## SET TASK:
All of the material should be reproduced exactly, with pictures left out.
------ COLLECTED DATA ------
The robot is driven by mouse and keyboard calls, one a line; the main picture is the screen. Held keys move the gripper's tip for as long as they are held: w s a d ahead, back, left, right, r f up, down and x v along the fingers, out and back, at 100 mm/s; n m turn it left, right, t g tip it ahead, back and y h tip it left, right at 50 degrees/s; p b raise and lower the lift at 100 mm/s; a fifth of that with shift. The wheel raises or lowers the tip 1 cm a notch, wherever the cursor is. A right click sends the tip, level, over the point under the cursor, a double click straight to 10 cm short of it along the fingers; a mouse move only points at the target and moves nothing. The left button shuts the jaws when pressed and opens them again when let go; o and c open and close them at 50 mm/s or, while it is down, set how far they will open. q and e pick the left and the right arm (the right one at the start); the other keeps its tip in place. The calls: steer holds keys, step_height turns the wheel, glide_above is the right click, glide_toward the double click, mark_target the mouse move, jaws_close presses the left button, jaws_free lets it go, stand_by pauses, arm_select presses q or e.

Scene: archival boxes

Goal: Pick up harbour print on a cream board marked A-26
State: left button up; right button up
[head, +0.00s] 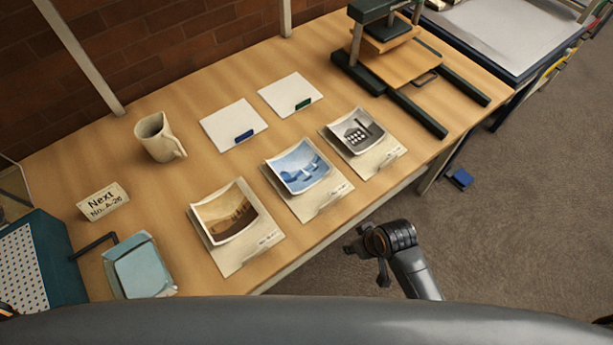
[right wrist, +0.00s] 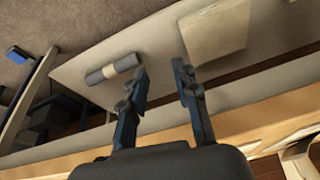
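The harbour print (head: 300,165), a blue picture with pale sailboats, lies on a cream board (head: 325,204) in the middle of a row of three prints. Its board has a small label at the lower right, too small to read. A card (head: 104,201) at the left reads "Next No. A-26". My right gripper (head: 367,246) is off the table's front edge, below and right of the harbour print and apart from it. In the right wrist view the right gripper (right wrist: 163,82) has its fingers apart with nothing between them.
A brown print (head: 225,212) and a grey building print (head: 356,131) flank it. Behind are two white cards with blue (head: 233,121) and green (head: 290,92) tabs. A mug (head: 156,138), a press (head: 405,55) and a light-blue box (head: 140,267) stand around. Bare wood lies between them.

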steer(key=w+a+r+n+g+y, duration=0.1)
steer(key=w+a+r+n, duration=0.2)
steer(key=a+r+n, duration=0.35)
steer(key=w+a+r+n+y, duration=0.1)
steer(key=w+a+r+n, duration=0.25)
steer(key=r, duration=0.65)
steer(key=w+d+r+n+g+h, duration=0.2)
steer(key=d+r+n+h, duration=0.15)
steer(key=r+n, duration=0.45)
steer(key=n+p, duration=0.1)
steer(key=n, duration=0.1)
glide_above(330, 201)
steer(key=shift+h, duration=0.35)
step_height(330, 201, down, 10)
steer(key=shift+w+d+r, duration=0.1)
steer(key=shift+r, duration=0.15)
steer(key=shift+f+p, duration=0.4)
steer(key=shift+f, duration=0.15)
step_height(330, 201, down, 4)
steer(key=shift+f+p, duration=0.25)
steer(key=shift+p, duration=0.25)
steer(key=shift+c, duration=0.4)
------
## REPLY TO THE TASK:
The robot is driven by mouse and keyboard calls, one a line; the main picture is the screen. Held keys move the gripper's tip for as long as they are held: w s a d ahead, back, left, right, r f up, down and x v along the fingers, out and back, at 100 mm/s; n m turn it left, right, t g tip it ahead, back and y h tip it left, right at 50 degrees/s; p b raise and lower the lift at 100 mm/s; a fifth of that with shift. The wheel raises or lowers the tip 1 cm a notch, wherever the cursor is. A right click sends the tip, level, over the point under the cursor, a double click straight to 10 cm short of it along the fingers; a mouse move only points at the target and moves nothing. The left button shuts the jaws when pressed and opens them again when let go; o and c open and close them at 50 mm/s or, while it is down, set how far they will open. q and e pick the left and the right arm (the right one at the start); the other keeps its tip in place. The calls: steer holds keys, step_height turns the wheel, glide_above is the right click, glide_toward the double click, mark_target the mouse move, jaws_close presses the left button, jaws_free lets it go, stand_by pauses, arm_select presses q or e.

Scene: archival boxes

Goal: Pick up harbour print on a cream board marked A-26
State: left button up; right button up
[head, +0.00s] 
[right wrist, +0.00s] 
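The harbour print (head: 300,165), a blue picture with pale sailboats, lies on a cream board (head: 325,204) in the middle of a row of three prints. Its board has a small label at the lower right, too small to read. A card (head: 104,201) at the left reads "Next No. A-26". My right gripper (head: 367,246) is off the table's front edge, below and right of the harbour print and apart from it. In the right wrist view the right gripper (right wrist: 163,82) has its fingers apart with nothing between them.
A brown print (head: 225,212) and a grey building print (head: 356,131) flank it. Behind are two white cards with blue (head: 233,121) and green (head: 290,92) tabs. A mug (head: 156,138), a press (head: 405,55) and a light-blue box (head: 140,267) stand around. Bare wood lies between them.

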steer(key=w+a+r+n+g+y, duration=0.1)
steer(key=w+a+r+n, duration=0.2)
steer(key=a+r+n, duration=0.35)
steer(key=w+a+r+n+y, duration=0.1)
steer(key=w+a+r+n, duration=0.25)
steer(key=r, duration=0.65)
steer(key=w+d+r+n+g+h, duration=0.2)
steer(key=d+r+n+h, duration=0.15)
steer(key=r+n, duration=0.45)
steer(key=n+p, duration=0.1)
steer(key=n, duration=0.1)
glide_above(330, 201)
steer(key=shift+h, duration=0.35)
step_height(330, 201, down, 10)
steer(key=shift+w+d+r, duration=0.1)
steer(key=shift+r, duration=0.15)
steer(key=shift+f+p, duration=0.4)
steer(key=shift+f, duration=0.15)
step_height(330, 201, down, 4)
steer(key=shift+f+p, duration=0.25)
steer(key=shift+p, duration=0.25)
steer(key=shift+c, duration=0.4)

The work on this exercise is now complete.